Former Chief of the VJ General Staff was first sentenced to 15 years in prison, and then accepted the findings in the judgment in order to get the prosecution to drop its appeal. He was then granted early release by President Meron, only to repudiate his earlier acceptance of his guilt as soon as he arrived in Belgrade

Dragoljub Ojdanic in the courtroomDragoljub Ojdanic in the courtroom

General Dragoljub Ojdanic, one of Slobodan Milosevic’s minions, never did show too much initiative, keeping his head down and doing his job, although he was found guilty of being part of the killing machinery in Kosovo in 1999, by dint of his office: he was the Chief of the VJ General Staff. He showed the same attitude when he came to The Hague. The only memorable thing he did was to demand at a status conference that the meals in the UN Detention Unit be adapted to ‘the culinary culture in our country’.

And yet this Dragoljub Ojdanic managed to hoodwink the Tribunal and its president, Theodor Meron.

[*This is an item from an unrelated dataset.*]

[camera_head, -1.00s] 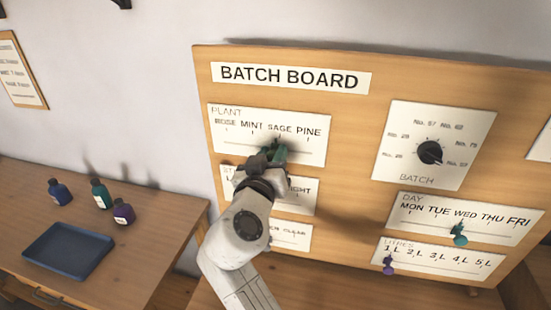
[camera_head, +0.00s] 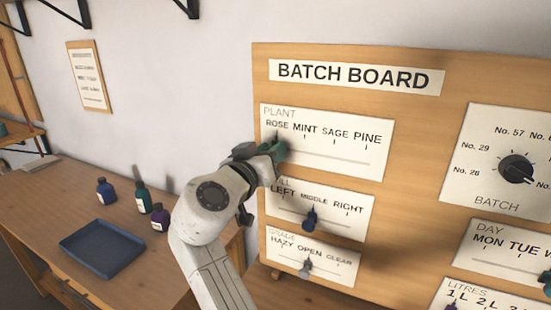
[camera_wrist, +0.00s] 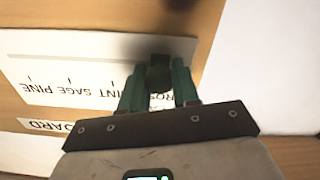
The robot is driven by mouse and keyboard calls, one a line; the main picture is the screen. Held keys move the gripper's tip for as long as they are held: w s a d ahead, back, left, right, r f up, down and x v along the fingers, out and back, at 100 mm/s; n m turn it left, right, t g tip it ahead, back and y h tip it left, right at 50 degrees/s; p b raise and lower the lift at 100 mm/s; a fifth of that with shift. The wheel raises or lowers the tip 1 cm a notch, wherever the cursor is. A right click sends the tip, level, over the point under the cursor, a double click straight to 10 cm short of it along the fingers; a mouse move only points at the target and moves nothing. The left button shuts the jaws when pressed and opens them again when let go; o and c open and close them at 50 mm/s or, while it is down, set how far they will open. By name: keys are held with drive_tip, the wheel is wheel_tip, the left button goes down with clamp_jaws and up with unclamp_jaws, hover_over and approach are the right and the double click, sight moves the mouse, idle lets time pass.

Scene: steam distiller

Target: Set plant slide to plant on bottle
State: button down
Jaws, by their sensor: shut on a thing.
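The plant card (camera_head: 345,160) is at the top left of the batch board, with the marks ROSE, MINT, SAGE and PINE. My gripper (camera_head: 273,151) is at its left end, under ROSE. In the wrist view my gripper's green fingers (camera_wrist: 157,76) are shut on the dark green knob of the plant slide (camera_wrist: 159,78), beside the partly hidden word ROSE. Bottles stand on the left table: a blue one (camera_head: 105,192), a green one (camera_head: 142,198) and a purple one (camera_head: 160,217). Their labels are too small to read.
Below the plant card are a blue knob (camera_head: 310,218) near MIDDLE and a grey knob (camera_head: 305,269) under OPEN. The black batch dial (camera_head: 516,169) is at the right. A blue tray (camera_head: 103,251) lies by the bottles.

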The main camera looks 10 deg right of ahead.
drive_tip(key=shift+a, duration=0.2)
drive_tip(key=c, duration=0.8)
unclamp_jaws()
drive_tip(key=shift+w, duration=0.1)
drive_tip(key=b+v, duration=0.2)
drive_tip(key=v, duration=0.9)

Although he was found guilty of complicity in the murder of thousands of Albanian civilians and the expulsion of hundreds of thousands from Kosovo, he served barely over 11 years.

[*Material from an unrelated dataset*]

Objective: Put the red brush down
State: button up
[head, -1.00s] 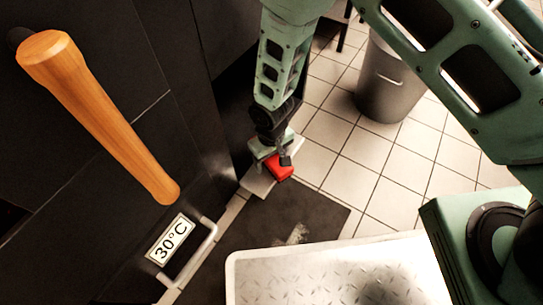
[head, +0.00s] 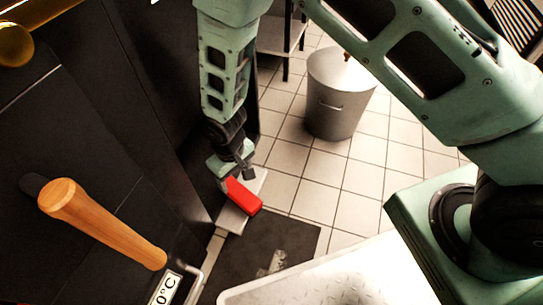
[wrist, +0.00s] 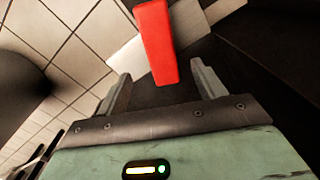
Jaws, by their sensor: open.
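The red brush (head: 244,195) is a plain red block shape. It appears to lie on a pale flat slab (head: 232,219) at the foot of the dark cabinet. In the wrist view the brush (wrist: 157,42) runs from the top edge down toward the space between my fingers, with the pale slab (wrist: 128,57) under it. My gripper (head: 246,173) is just behind the brush in the head view. In the wrist view my gripper (wrist: 161,72) has its fingers wide apart, with clear gaps either side of the brush. Neither finger touches it.
A dark mat (head: 290,232) lies beside the slab on the pale tiled floor (head: 318,188). A grey bin (head: 335,105) stands farther back. The dark cabinet with a wooden handle (head: 105,225) is close on the left. A pale metal surface (head: 335,280) fills the front.

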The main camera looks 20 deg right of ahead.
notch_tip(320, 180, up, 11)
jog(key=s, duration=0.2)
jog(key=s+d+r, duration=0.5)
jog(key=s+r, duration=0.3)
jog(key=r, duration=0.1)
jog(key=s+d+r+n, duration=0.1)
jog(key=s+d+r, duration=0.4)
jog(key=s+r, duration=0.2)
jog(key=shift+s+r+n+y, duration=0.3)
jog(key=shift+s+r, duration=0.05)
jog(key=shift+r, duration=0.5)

In 2009, Ojdanic was sentenced to 15 years in prison for aiding the joint criminal enterprise whose goal was to expel the Albanians from Kosovo. Ojdanic and the prosecution appealed the judgment, but in January, Ojdanic wrote a short letter notifying the Tribunal that he ‘fullyaccept[s] the findings in the judgment’ and ‘feel[s] sorry for all those who suffered as a result of the actions [he] was convicted of’. He dropped his appeal.

The prosecution bought his claims and decided to withdraw its appeal in which it had sought a more severe sentence. The next person to buy it was President Meron, who decided to grant Ojdanic early release after he had served two thirds of his sentence. In the statement of reasons, Meron said that granting release to prisoners after they had served two thirds of their sentence was the set practice at the Tribunal, and devoted a section of the decision to the factors that favor early release: positive ‘indicia of rehabilitation’, to be found primarily in the letter in which Ojdanic purportedly admitted his guilt and expressed his regret over the suffering of the victims.

Just how sincere his remorse was could be seen as soon as Ojdanic landed at Belgrade airport. Amid the cheers and singing, he said he was coming home ‘with my conscience clear and undisturbed’ because he had done nothing ‘that would constitute a crime, let alone a war crime’. This contradicts his statements in the written admission of guilt that were obviously taken at face value by the Tribunal’s president.

The President’s decision did state some facts that militated against Ojdanic’s early release: his failure to cooperate with the prosecution and the extreme gravity of the crimes he was convicted of. But these reasons were apparently not strong enough in the President’s view and the ‘indicia of rehabilitation’ prevailed, only for Ojdanic to discard them post-haste as soon as he was released.

Dragoljub Ojdanic is not the first convicted war criminal to ridicule the Tribunal, after profiting from the admission of guilt. Biljana Plavsic was the most glaring example: she pleaded guilty to crimes against non-Serbs in BH, only to change her tune as soon as she started serving her sentence. She claimed she was innocent, that her admission of guilt was not sincere but merely a means to get a milder sentence. Her shenanigans did not happen so far back that they were forgotten, but obviously no one learned anything from it. Or perhaps, no one wanted to learn anything.